# Problem to solve
Leave out the pictures and repeat the data exactly.

# Collected material
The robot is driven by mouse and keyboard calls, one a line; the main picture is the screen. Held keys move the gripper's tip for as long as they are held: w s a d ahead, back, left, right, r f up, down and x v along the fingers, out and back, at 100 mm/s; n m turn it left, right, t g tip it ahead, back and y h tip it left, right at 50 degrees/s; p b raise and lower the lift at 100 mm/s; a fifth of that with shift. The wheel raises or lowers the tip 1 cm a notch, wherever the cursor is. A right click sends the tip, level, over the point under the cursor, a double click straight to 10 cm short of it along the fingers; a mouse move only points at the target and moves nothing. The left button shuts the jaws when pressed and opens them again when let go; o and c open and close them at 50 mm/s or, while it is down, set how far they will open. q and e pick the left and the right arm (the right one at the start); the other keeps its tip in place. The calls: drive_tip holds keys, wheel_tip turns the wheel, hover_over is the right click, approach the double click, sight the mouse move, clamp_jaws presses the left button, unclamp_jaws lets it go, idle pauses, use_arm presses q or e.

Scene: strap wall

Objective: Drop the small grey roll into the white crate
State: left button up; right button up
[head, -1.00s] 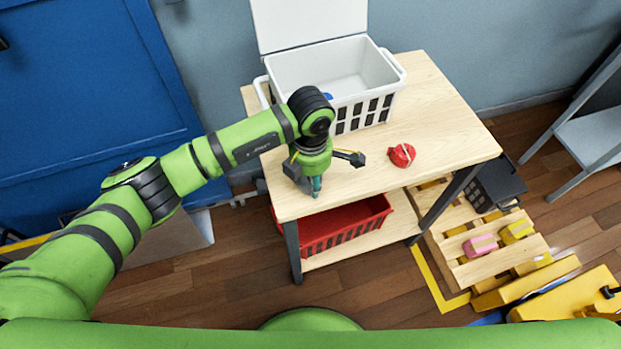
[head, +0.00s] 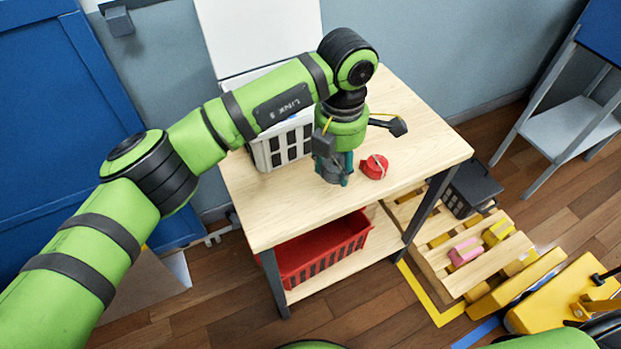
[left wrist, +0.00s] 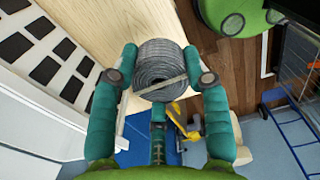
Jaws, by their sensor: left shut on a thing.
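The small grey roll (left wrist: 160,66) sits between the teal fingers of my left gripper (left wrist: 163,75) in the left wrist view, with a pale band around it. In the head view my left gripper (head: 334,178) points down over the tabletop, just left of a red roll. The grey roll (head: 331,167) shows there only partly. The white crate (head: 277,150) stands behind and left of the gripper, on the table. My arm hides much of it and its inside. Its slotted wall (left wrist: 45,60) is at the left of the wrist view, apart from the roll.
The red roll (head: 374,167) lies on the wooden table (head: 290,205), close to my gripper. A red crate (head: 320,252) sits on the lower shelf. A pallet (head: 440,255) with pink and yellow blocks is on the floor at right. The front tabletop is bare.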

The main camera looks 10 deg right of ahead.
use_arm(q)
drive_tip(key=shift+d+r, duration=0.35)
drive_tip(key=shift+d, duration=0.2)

# Full solution
The robot is driven by mouse and keyboard calls, one a line; the main picture is the screen. Held keys move the gripper's tip for as long as they are held: w s a d ahead, back, left, right, r f up, down and x v along the fingers, out and back, at 100 mm/s; n m turn it left, right, t g tip it ahead, back and y h tip it left, right at 50 degrees/s; p b raise and lower the lift at 100 mm/s; a fifth of that with shift. The wheel raises or lowers the tip 1 cm a notch, wherever the cursor is. A right click sends the tip, level, over the point under the cursor, a double click straight to 10 cm short of it along the fingers; a mouse move only points at the target and moves nothing. The left button shuts the jaws when pressed and opens them again when let go; o and c open and close them at 50 mm/s or, while it is down, set how far they will open. q and e pick the left and the right arm (the right one at the start); the other keeps its tip in place. The calls: drive_tip holds keys, wheel_tip turns the wheel, hover_over is the right click, approach the double click, sight the mouse move, clamp_jaws presses the left button, unclamp_jaws lets it go, idle pauses, use_arm presses q or e.

Scene: strap wall

Objective: Drop the small grey roll into the white crate
State: left button up; right button up
[head, -1.00s] 
[head, +0.00s] 
[left wrist, +0.00s] 
Jaws, by their sensor: left shut on a thing.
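The small grey roll (left wrist: 160,66) sits between the teal fingers of my left gripper (left wrist: 163,75) in the left wrist view, with a pale band around it. In the head view my left gripper (head: 334,178) points down over the tabletop, just left of a red roll. The grey roll (head: 331,167) shows there only partly. The white crate (head: 277,150) stands behind and left of the gripper, on the table. My arm hides much of it and its inside. Its slotted wall (left wrist: 45,60) is at the left of the wrist view, apart from the roll.
The red roll (head: 374,167) lies on the wooden table (head: 290,205), close to my gripper. A red crate (head: 320,252) sits on the lower shelf. A pallet (head: 440,255) with pink and yellow blocks is on the floor at right. The front tabletop is bare.

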The main camera looks 10 deg right of ahead.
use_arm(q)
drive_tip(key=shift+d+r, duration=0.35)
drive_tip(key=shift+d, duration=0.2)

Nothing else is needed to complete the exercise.